Désormais les Masters font escales sur la côte ouest, c'est quelque chose de positif pour vous ?
E.N. : « C'est quelque chose de très positif. C'est vraiment ce qu'il nous manquait en Californie : un concours de très haut niveau … sur tous les plans ! Evidemment le côté cinq étoiles avec des cavaliers renommés mais aussi au niveau de l'organisation avec un concours de grande classe et de prestige. Cela n'existe pas en Californie et nous en avions besoin. Nous avons quelques beaux concours, notamment dans les Grand Prix qualificatifs pour la coupe du monde mais ce niveau de concours là, il n'y en a pas.Espérons que ce soit le début d'une longue série car cela permet aussi de relever le niveau aussi bien des cavaliers, des chevaux que des concours eux-mêmes et des organisations.
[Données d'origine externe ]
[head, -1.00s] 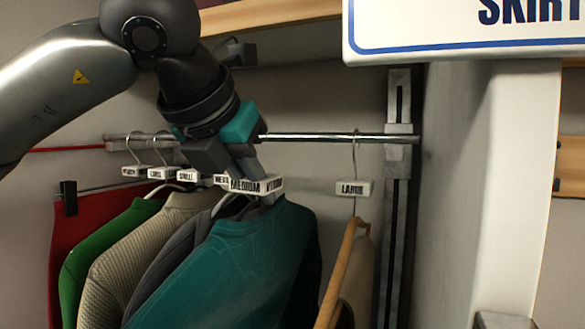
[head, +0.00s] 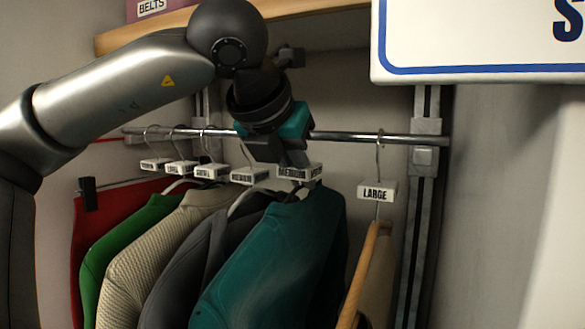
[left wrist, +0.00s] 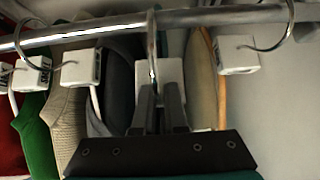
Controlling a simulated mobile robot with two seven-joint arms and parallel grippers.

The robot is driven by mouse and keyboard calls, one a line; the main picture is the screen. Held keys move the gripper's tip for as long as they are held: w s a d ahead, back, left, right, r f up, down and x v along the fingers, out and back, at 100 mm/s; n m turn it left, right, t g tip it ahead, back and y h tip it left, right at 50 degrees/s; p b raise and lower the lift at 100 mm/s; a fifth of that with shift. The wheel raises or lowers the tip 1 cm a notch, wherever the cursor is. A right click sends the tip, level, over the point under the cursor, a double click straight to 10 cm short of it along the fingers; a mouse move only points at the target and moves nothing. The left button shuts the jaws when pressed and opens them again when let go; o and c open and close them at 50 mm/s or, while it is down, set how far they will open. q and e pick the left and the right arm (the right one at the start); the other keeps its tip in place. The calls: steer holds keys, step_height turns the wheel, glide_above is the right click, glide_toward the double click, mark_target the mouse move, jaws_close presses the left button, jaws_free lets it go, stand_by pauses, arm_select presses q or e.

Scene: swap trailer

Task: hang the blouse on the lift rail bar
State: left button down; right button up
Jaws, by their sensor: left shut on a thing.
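The blouse (head: 265,255) is the teal garment on a hanger with a white MEDIUM tag (head: 300,172). My left gripper (head: 283,158) is shut on the hanger just at that tag, with the blouse hanging below it. The lift rail bar (head: 350,137) is a horizontal metal rod passing behind the gripper. In the left wrist view, the fingers (left wrist: 161,105) close at the white tag. The held hanger's hook (left wrist: 152,45) crosses the bar (left wrist: 90,30) there; whether its weight rests on the bar I cannot tell. My right gripper is not in view.
Red, green, beige and dark grey garments (head: 190,265) hang close on the left. A LARGE-tagged hanger (head: 376,193) with a tan item hangs on the right. A metal upright (head: 424,160) ends the bar there. A white sign (head: 480,40) and a wooden shelf edge (head: 330,12) are above.

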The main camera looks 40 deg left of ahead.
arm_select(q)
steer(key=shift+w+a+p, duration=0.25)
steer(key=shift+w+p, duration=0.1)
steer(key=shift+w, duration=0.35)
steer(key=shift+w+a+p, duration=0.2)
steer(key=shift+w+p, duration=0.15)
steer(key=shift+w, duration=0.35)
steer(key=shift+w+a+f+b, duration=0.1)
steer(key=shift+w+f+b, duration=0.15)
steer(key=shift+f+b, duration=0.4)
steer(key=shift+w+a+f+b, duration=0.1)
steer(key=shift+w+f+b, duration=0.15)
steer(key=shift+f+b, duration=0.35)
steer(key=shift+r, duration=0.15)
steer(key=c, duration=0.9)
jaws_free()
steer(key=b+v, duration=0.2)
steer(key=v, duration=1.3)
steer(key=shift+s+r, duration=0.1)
Du haut niveau dans tous les sens du terme. C'est d'autant plus intéressant qu'il y a quand même beaucoup d'écuries et de chevaux en Californie. Si on arrive à développer ce genre de concours ici, le niveau va vraiment s'améliorer. Nous sommes un peu en circuit fermé, actuellement et je pense que si le niveau est plus élevé sur la côte est, c'est aussi grâce au niveau des concours car le niveau des concours attire aussi les bons cavaliers. »
Les jeunes chevaux que vous achetez sont issus des contacts français que vous avez ou viennent d'un peu partout ?
E.N. : « C'est très européen. Nous cherchons les chevaux un peu partout en Europe. Nous nous y rendons régulièrement. En fait, c'est plutôt le rôle d' Ali Nilforushan qui est la personne qui m'a mis en contact avec Karl et qui est toujours très intégré dans l'équipe. Il prospecte et va repérer les chevaux puis nous nous déplaçons tous les trois, ensuite, pour acheter. »Après avoir fait ce grand pas vers ici, n'avez-vous pas beaucoup d'autres demandes de coaching en étant installé ici ?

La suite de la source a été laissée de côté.